There are, however, issues of greater concern with regards to the execution of this project, given that Nigeria doesn’t have a history of deals like this being successful. If President Buhari, at best, wins the 2019 election, it means that he would be out of office by 2023. What then happens to this project, whose timeline is definitely not short enough for Nigeria’s usual change of plans during regime changes?
A look at Nigeria’s history of similar gas project agreements
In 2002, a similar project known as the Trans-Saharan Gas Project (TSGP) was proposed by the Algeria government. An agreement to construct a gas pipeline worth $30 billion, which would cross the Sahel through Niger and Algeria before reaching the gates of Europe on a 4,300km route was signed, but it was never successful. There were speculations that the project was cancelled due to financing constraints, but Russia and the European Union were competing against each other to finance the project, yet both parties later backed out.
Russian gas group Gazprom, in 2009, signed a memorandum of understanding (MOU) to invest at least $2.5 billion in a joint venture with the Nigerian National Petroleum Corporation (NNPC). This was also not successful even though the European Union, through its European Investment Bank, was interested in financing the project.
Although this is completed, the West African Gas Pipeline (WAGP), which connects Nigeria’s gas reserves to Togo, Benin, and Ghana, was initially proposed in 1982 but took over 25 years before it could commence operations.
Some other concerns with regards to the project include security, environmental and funding issues.
Although there has been a drop in the number of attacks by militants in the oil-rich Niger Delta region of Nigeria where this gas will be coming from, the duration of this ceasefire is still uncertain. Prior to this moment, the militants attacked gas pipelines, which led to shortages in electricity distribution among other deleterious effects.
Algeria, which is the gateway to Europe, is also part of this deal as the pipe would pass through the country before getting to Morocco. Algeria has also had its fair share of the Islamic insurgency which it is currently still dealing with. The security issues in both countries have therefore increased the fears of how the pipelines will be secured in these regions.
When the news about this deal first broke in 2016, about forty civil society groups in Africa had issues with the Nigeria-Morocco pipeline offshore project, saying the continent has nothing concrete to gain from it.
According to these groups, while the acceleration of global warming exceeds all expectations and greenhouse gas emissions have set a new record in 2016, the construction of this pipeline can only go in the direction of an increase of extraction and consumption of fossil resources, the main causes of global warming.
A statement from them also said that “the extraction, transportation and use of fossil fuels has considerable environmental implications: the disturbing effects of seismic studies on marine fauna, the use and release of various chemical substances and wastes, the risks of leaks, fires and explosions related to corrosion and navigation are additional risks to that of methane emissions.
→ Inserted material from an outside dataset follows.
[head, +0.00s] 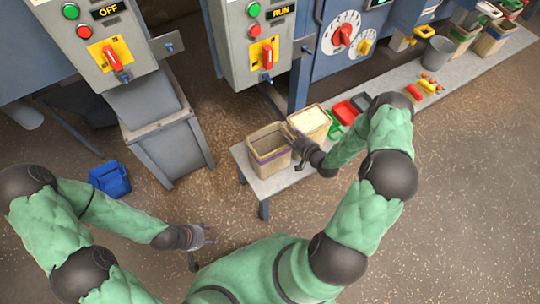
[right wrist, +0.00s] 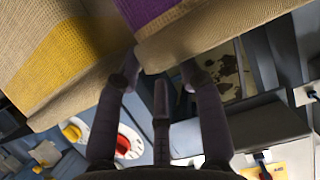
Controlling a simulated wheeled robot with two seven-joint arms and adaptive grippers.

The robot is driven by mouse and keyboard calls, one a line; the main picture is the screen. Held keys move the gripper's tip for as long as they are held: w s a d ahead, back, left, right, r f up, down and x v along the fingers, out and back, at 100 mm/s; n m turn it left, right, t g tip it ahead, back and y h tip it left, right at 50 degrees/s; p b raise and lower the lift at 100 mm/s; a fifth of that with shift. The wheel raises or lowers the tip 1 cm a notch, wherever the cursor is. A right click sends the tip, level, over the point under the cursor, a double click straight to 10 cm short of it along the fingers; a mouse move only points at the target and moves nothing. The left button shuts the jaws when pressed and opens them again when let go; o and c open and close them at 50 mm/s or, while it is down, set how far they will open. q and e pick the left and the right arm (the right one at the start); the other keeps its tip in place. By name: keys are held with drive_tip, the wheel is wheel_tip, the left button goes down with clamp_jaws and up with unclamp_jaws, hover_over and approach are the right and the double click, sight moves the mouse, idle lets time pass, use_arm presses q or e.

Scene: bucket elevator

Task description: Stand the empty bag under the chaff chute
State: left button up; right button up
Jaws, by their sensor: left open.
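An open-topped tan bag with a purple band (head: 269,152), looking empty, stands upright at the left end of the grey bench. A second tan bag (head: 310,122), filled with pale material, stands right behind it. My right gripper (head: 301,147) is at the right side of the empty bag, close to both. In the right wrist view its fingers (right wrist: 160,80) are spread under the purple-banded bag (right wrist: 165,15); a yellow-banded bag (right wrist: 65,60) is at left. Whether they grip fabric is unclear. My left gripper (head: 203,236) is open and empty above the floor. I cannot tell which part is the chaff chute.
The bench (head: 284,178) runs to the upper right, with red and green trays (head: 345,113) and a grey bucket (head: 437,53). Control panels marked OFF (head: 107,40) and RUN (head: 262,40) stand behind. A grey housing (head: 170,140) and blue container (head: 110,179) stand left; the front floor is open.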

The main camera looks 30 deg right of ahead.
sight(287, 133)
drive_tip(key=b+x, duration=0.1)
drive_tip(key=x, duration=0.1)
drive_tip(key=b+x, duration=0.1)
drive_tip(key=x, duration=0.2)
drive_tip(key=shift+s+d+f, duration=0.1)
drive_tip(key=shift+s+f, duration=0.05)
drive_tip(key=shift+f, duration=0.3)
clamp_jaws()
This will destroy livelihoods of millions of our people depend on fisheries in our regional waters.”
Since Morocco is one of the top investment destinations in the continent it might not have issues with raising funds for this project, but this is not the same for Nigeria. Nigeria is not as financially buoyant as Morocco and might not be able to get investors to invest in its part of the project.
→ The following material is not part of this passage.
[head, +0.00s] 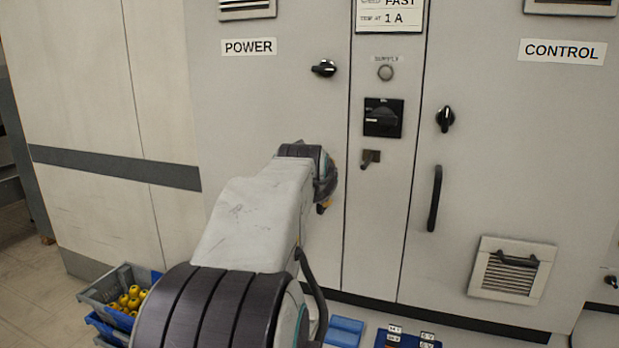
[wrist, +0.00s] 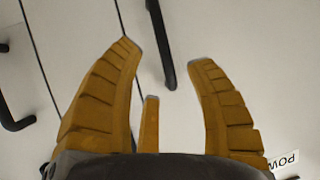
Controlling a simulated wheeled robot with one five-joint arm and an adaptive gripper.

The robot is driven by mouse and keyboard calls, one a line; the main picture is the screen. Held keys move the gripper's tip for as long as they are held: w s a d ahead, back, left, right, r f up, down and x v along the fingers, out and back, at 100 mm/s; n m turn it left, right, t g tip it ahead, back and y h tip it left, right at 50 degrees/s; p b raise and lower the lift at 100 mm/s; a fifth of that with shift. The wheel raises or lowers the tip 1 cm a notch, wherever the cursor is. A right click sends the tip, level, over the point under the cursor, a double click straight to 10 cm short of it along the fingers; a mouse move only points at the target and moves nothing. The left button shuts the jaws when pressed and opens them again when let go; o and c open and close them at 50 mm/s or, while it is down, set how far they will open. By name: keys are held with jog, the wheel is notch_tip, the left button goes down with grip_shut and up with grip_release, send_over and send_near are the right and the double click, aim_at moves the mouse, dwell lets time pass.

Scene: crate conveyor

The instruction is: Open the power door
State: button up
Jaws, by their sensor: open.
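The power door (head: 240,110) is a pale cabinet door with a POWER label (head: 249,47); it appears shut, flush with the panel beside it. Its black knob (head: 324,68) points roughly sideways. In the wrist view, a black bar handle (wrist: 160,42) stands ahead of my open gripper (wrist: 168,55), its lower end between the yellow fingertips. The fingers are not closed on it, and I cannot tell how far it is in depth. In the head view my arm hides this handle and most of my gripper (head: 323,207).
The control door (head: 500,160) at right has an upright knob (head: 445,118), a black handle (head: 435,198) and a vent (head: 511,270). The narrow middle panel carries a black switch (head: 383,117) and a small lever (head: 370,158). A grey crate (head: 98,293) with yellow items stands at lower left.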

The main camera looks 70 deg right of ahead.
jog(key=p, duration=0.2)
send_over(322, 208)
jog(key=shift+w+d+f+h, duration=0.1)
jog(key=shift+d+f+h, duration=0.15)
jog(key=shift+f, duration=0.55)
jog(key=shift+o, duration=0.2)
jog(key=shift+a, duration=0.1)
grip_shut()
It is, however, important to note that the demand of the gas pipeline is highly required as some European countries have declared war against Russia’s proposed Nord Stream 2 gas pipeline construction. As a result of this, the European Union is increasingly looking for alternative ways to reduce their dependence on Russia, which supplies up to half of the European Union gas demands. So there’s a chance thing will change, and all factors necessary will be duly considered, and the project will be fulfilled. But that chance is slim.